To serve, slice the breast of goat into 2cm thick slices and arrange on plates, then spoon the offal around the meat and pour over the pan juices. Serve with spring greens and mash. Serve any leftover roast as goat baps or sandwiches.

Supplier story

James Whetlor, Cabrito Goat Meat
"When we started selling kid goats back in April 2012, I hoped that maybe, if we were lucky and Mark took pity on us, we could get on the Hix menus. We didn't really expect Cabrito to end up taking over our lives, emptying our bank accounts and being the beginning of getting kid goat into the mainstream. So it is always exciting to see our product on these prodigious menus and even more so to see these photos of Mark butchering our kid himself. "Kid goats are a similar size to a spring lamb, around 20kg. Getting the carcass size right was one of the initial challenges we faced. I had cooked a few kids before during my years of cheffing in London, but they were small French imports, weighing around 10kg. We found that
at this weight the yield wasn't great, so chefs struggled to make their margins. They also lacked versatility, not offering the menu options of, say, a whole lamb. Any livestock farmer will tell you weight is money.

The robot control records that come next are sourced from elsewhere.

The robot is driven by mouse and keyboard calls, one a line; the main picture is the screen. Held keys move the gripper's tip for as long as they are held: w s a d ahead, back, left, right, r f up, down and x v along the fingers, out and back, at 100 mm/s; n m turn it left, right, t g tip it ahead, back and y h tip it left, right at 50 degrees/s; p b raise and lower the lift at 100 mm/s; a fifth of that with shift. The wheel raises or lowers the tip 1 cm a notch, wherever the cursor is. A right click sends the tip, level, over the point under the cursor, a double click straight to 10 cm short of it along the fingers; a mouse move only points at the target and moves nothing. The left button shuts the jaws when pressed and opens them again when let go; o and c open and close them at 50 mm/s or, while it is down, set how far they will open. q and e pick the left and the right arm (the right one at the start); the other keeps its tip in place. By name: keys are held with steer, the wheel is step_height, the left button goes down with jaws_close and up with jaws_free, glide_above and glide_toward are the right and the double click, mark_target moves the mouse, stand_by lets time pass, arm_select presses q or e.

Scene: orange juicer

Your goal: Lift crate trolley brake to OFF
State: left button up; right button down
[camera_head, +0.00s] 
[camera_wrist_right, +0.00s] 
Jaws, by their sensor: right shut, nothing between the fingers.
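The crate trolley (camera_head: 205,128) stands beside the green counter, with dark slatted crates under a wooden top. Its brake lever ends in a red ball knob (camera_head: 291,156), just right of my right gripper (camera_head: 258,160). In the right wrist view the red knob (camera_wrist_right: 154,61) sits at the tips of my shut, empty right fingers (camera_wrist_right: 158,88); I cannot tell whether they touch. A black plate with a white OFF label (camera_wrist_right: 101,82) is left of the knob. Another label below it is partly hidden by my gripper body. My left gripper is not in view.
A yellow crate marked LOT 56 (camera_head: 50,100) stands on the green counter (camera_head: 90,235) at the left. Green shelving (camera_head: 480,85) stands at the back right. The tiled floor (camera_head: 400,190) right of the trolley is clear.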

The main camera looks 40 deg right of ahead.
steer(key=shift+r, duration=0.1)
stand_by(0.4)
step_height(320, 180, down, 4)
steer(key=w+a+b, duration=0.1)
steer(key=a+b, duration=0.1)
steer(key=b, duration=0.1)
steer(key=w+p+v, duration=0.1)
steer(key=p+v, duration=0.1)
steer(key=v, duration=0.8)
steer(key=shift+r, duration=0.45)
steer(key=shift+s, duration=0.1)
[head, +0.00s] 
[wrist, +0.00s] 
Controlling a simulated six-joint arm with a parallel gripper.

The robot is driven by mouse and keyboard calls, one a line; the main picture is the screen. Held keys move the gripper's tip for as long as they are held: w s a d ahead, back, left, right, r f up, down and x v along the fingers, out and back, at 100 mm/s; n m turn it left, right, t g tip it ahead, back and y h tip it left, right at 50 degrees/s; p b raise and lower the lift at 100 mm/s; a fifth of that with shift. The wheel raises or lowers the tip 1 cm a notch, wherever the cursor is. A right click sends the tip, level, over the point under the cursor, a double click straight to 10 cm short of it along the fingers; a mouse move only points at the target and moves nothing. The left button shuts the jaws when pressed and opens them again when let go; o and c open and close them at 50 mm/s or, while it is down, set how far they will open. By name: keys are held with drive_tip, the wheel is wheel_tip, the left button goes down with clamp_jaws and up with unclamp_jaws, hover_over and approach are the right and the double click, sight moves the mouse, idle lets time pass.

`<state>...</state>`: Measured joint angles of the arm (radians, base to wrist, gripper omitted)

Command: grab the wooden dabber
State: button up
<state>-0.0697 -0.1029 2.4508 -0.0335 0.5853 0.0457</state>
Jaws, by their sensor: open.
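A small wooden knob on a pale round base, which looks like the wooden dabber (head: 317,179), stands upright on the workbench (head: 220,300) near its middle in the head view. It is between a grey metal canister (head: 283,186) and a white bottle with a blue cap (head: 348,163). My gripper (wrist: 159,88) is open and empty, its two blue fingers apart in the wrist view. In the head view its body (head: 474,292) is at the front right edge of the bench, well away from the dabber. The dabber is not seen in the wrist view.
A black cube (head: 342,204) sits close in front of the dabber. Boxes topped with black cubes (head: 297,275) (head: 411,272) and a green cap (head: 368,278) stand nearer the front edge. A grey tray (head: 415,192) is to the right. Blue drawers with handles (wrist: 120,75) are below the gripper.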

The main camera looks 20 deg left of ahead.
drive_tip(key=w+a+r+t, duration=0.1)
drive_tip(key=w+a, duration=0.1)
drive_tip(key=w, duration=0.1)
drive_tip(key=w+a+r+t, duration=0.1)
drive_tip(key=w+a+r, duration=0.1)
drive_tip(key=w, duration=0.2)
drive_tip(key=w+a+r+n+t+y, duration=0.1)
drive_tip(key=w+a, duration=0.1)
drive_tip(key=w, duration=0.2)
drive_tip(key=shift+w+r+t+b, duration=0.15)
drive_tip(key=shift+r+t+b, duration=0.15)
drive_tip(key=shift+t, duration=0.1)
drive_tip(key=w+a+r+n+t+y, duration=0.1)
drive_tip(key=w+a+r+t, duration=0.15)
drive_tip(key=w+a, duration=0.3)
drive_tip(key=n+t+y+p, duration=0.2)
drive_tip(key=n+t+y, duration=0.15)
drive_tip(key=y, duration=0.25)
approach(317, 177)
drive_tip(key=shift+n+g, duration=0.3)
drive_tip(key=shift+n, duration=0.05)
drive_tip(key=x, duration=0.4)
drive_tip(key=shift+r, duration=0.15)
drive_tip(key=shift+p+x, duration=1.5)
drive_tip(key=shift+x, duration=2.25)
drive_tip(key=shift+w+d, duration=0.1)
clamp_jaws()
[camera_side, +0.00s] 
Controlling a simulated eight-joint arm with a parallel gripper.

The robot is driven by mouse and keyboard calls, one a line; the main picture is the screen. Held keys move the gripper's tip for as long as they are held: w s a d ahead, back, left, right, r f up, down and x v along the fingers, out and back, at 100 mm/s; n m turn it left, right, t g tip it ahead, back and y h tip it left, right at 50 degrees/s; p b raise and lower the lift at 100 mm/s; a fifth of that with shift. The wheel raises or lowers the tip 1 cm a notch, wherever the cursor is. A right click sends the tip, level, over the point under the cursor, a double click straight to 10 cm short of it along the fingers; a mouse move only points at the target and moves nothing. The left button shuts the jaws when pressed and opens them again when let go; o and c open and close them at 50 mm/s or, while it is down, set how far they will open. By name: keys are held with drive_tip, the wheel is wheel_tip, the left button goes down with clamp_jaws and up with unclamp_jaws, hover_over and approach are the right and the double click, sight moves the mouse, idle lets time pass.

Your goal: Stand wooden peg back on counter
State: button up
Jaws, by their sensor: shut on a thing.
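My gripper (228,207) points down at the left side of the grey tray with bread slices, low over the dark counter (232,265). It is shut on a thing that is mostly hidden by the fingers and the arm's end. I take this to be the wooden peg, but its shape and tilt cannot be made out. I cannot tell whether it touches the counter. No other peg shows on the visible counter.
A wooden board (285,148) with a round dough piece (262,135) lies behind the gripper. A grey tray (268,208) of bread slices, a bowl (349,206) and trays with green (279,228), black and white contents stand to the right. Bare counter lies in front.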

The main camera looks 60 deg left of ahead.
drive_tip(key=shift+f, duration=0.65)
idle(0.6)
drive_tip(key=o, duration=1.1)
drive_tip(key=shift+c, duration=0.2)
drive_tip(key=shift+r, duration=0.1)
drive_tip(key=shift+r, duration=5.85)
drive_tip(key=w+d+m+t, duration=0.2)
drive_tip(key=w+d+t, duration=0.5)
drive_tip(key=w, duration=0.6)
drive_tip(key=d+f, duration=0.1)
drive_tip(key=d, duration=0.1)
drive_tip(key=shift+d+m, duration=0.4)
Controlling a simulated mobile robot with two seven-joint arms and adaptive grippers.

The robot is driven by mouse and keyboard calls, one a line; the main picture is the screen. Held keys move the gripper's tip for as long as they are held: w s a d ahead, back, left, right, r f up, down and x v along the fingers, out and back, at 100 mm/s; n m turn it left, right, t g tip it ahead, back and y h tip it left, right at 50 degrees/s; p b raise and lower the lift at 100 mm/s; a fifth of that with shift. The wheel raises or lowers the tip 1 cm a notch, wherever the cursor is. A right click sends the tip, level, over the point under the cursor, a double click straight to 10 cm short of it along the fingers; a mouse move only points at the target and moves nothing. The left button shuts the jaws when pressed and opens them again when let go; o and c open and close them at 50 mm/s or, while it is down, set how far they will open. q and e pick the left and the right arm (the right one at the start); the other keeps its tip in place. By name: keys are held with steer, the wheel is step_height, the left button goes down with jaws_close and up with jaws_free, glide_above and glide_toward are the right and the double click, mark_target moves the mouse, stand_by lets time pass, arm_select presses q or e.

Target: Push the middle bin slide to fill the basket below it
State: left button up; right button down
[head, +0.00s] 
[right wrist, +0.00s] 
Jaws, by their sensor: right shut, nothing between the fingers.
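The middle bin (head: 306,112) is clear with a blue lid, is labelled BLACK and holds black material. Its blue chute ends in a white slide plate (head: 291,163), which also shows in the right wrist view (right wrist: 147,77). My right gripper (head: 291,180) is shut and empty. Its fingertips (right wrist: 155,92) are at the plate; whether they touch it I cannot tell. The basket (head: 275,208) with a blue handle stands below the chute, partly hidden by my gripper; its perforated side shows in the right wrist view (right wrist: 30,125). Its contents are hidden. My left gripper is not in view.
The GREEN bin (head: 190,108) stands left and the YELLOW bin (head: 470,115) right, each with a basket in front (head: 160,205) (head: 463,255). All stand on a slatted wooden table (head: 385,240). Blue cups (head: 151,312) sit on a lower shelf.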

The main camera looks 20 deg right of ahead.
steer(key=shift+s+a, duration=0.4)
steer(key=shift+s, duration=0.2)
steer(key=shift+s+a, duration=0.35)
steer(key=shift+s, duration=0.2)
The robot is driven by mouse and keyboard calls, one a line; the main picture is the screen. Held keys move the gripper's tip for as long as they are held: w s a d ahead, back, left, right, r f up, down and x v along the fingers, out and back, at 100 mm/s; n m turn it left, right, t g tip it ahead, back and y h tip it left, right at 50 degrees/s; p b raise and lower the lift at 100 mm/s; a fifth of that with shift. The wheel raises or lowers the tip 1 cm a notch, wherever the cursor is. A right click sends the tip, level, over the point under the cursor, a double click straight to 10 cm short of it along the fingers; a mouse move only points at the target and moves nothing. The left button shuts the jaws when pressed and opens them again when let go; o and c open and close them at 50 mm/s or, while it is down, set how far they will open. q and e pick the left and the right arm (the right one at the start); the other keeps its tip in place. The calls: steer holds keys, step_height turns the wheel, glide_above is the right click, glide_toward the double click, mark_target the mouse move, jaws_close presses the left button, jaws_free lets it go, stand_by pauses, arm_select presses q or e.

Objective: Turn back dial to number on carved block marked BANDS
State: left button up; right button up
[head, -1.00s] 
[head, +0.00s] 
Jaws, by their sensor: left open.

"Our kids are reared by experienced livestock farmers and this is reflected in the carcasses. They're on milk for the first eight weeks, then on ab-lib straw and creep [the name given to the feed pellets] until they each slaughter weight. Although all our kids are a by-product of the dairy industry and would have in the past been euthanised shortly after birth, we have shown that, with the proper care, these animals make excellent meat goats.

"Thanks to the support of Mark and other chefs like him, goat meat is moving into the mainstream. This is great news for everyone. Chefs get new flavours to play with and a new challenge in the kitchen. The consumer gets more choice and more exciting menu options, and the humble Billy goat gets six months of good life before it becomes someone's dinner, rather than being considered worthless and chucked in the bin."